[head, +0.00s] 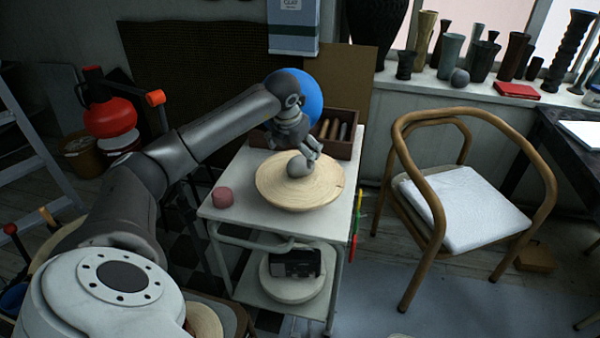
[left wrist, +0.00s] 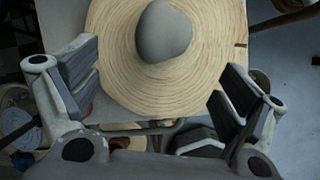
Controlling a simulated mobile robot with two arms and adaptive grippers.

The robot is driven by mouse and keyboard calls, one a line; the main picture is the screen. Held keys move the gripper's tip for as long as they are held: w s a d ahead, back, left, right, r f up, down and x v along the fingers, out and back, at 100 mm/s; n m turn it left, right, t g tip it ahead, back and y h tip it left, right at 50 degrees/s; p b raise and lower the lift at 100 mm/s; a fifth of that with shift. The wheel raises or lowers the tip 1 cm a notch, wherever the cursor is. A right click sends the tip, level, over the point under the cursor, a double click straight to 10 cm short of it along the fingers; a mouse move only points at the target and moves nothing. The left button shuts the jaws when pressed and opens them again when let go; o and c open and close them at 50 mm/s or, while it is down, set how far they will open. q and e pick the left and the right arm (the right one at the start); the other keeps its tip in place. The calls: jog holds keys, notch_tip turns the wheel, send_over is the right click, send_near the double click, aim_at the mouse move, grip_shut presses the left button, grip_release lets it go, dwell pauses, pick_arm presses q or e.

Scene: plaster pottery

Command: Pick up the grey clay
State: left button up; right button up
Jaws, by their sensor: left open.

--------------------

WORK TO BE COMPLETED -
Write out the full set of lines verbatim, without the pictures.

WRITTEN SOLUTION -
[head, +0.00s] 
[left wrist, +0.00s] 
Controlling a simulated mobile robot with two arms and adaptive grippers.

The robot is driven by mouse and keyboard calls, one a line; the main picture is the screen. Held keys move the gripper's tip for as long as they are held: w s a d ahead, back, left, right, r f up, down and x v along the fingers, out and back, at 100 mm/s; n m turn it left, right, t g tip it ahead, back and y h tip it left, right at 50 degrees/s; p b raise and lower the lift at 100 mm/s; a fifth of that with shift. The wheel raises or lowers the tip 1 cm a notch, wherever the cursor is. A right click sends the tip, level, over the point under the cursor, a double click straight to 10 cm short of it along the fingers; a mouse move only points at the target and moves nothing. The left button shuts the jaws when pressed and opens them again when let go; o and c open and close them at 50 mm/s or, while it is down, set how far they will open. q and e pick the left and the right arm (the right one at the start); the other keeps its tip in place. The calls: jog holds keys, notch_tip turns the wheel, send_over is the right click, send_near the double click, aim_at the mouse move, grip_shut presses the left button, grip_release lets it go, dwell pauses, pick_arm presses q or e.

Scene: plaster pottery

Command: Pick up the grey clay
State: left button up; right button up
Jaws, by their sensor: left open.

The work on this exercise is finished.